The last day is the trial.  The test of your true composition, what you're made of, the deepest fibers of your being.  When you cannot rise from your bed without coughing in pain, when all your muscles will NOT MOVE, when you are a brittle and hardened candle wick that has no internal strength, will not bend, refuses to light, and will shatter at the slightest touch.   This is the day you will lift the heaviest.  This is the day when plates are piled on top of each other and the bar wobbles freely up and down in your ripped palms.  You squat to max, and despite the lightning pain, you yell and shout and rage against the bar, and you make the lift.  You snatch to max, and despite the pain in your knees and your ankles, and your tired upper back, you make that lift too.  And when finally the reps upon reps upon reps of clean and jerks are over, and you cry in agony as the heaviest weight possible for that particular day is thrust overhead, and you make THAT lift as well.  Then you drop it.  You drop them all.  You fall over.  You collapse in sweat and numbness.

And you wait for it to begin...again.  

Tuesday, July 3, 2012

Moorestown



I consider it my first escapade into the realm of the greats.  Moorestown New Jersey, home of national champions and promising young stars of the weightlifting world.  We traveled there, my coach, his family, and I, to reintroduce our small group of Mainers to the rest of East Coast gold, the team we officially compete for.  Inside me my nerves rattled slightly, strung tight like the strings of a violin.  I knew the skill of those who lifted there, pure and practiced, and to me, a skinny tall tree of a weightlifter, I felt I had reason to be surely intimidated.  I wasn't sure of what I'd see, and whether I would be accepted, or shunned as amateur and out of place.

The club itself was small, nestled in a shaded brick building below street level.  But oh god, how beautiful the place was.  Ten platforms, racks and racks of Werksan plates, and squat stands on every polished plank of wood.  The bars shone brightly, and the air was refreshing and cool.  It was a weightlifting haven amongst the crazy streets and road rage.

The talent in that room was fantastic.  Darren Barnes, the national champion 56kg lifter, repping out snatches heavier than any I'd made.  Lance Frye, former 77kg champion, power cleaning 150kg off blocks, a relatively light weight for him, as he'd snatched the same amount in his hay day.  Newcomers as well, a short Asian kid only a few years older than me, perfectly squat jerking 110kg, descending deep into the realm of normally unattainable flexibility.  They've all been to nationals, some once, some multiple times.  I feel utterly outclassed, as was expected.

However I lifted all the same, snatching up to an easy 80, clean and jerking to an effortless 95, and squatting to a feather light 120.  The reps were what killed me, as was the norm.  Volume makes champions, not heavy singles.  The lifts were solid, however my muscles were tight, initially unwilling to bend into the crazy shapes they must conform to in order to complete the lifts.  Nerves perhaps?

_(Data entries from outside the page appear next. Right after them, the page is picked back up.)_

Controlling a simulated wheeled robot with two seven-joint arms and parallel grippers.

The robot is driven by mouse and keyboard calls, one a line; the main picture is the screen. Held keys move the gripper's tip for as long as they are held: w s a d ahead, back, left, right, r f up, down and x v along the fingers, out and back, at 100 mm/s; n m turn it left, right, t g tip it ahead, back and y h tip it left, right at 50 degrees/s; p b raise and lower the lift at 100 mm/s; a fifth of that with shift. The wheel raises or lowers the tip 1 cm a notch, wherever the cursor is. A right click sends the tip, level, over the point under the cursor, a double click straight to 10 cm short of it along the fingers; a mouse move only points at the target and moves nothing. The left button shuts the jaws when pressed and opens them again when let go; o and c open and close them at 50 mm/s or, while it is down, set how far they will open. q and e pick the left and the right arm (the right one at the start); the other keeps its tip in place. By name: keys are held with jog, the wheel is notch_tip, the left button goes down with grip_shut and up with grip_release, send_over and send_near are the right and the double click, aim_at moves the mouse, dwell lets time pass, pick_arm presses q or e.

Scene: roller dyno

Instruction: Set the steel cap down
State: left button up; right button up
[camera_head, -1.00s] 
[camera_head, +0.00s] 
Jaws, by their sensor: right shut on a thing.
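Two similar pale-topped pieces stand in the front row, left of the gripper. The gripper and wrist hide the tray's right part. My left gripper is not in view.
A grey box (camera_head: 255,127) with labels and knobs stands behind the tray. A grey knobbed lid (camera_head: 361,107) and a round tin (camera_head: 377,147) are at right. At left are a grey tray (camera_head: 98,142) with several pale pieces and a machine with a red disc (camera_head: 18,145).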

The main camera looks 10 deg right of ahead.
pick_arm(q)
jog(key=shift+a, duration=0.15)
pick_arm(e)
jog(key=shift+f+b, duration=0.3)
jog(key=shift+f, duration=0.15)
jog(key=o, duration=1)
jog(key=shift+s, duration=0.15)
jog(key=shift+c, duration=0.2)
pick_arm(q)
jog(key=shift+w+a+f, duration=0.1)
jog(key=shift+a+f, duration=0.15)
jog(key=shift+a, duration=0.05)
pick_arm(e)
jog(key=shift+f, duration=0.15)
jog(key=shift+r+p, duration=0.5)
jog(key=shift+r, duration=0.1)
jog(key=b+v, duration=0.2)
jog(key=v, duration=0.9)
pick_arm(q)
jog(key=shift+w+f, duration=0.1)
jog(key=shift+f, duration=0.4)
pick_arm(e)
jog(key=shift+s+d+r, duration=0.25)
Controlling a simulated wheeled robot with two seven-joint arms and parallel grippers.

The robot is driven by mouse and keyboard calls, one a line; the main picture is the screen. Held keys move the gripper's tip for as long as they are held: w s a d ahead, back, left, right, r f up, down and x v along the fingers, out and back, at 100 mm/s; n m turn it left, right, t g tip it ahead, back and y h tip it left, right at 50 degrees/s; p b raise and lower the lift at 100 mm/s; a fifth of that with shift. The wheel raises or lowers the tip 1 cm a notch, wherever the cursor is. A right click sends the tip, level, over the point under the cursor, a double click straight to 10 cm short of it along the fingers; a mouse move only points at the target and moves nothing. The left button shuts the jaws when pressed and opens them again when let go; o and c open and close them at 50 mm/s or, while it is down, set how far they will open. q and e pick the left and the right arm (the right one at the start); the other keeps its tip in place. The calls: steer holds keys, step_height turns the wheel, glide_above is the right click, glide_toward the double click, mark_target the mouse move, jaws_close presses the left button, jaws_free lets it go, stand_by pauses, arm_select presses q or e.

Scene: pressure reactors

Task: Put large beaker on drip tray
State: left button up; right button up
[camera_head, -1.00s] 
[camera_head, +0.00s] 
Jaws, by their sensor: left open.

Entwined in my ever thickening fibers?  Hah.  Despite the impossibility of that situation, it seemed like that's exactly what was happening.

Here's a training video of myself


We lifted two days in that paradise of weightlifting.  As was usual, Gwen showed her great superiority, proving she deserved her spot in the top 10 women of the United States.  After the second day, we took Darren Barnes, the remarkable 56, out to lunch at a Tuscan grill, where we laughed and chatted over chicken and pasta.  He is a boy of great knowledge for his age, and great wisdom as well.  He comes from almost nothing, and has clearly made great strides for himself.  His achievements are truly humbling, and despite his 5'3" stature, I feel like I've never looked up further to someone's being.  His smile is always stretched across his dark cheeks, and I'm quite happy to now call myself his friend.



Darren I wish you the best, and hope to meet you again soon.  You better be coming up to Maine to train with us sometime soon.  You'll love the lobster!


To wrap things up, this trip was an experience like no other.  My first handshakes with true champions, my first sightings of pure determination and unbelievable skill.  And strength, how could I forget the strength.  Without a doubt, Moorestown is hallowed ground in weightlifting, and represents the future of the sport for this country.  With men like Darren, and hopefully myself someday, we will be back on top.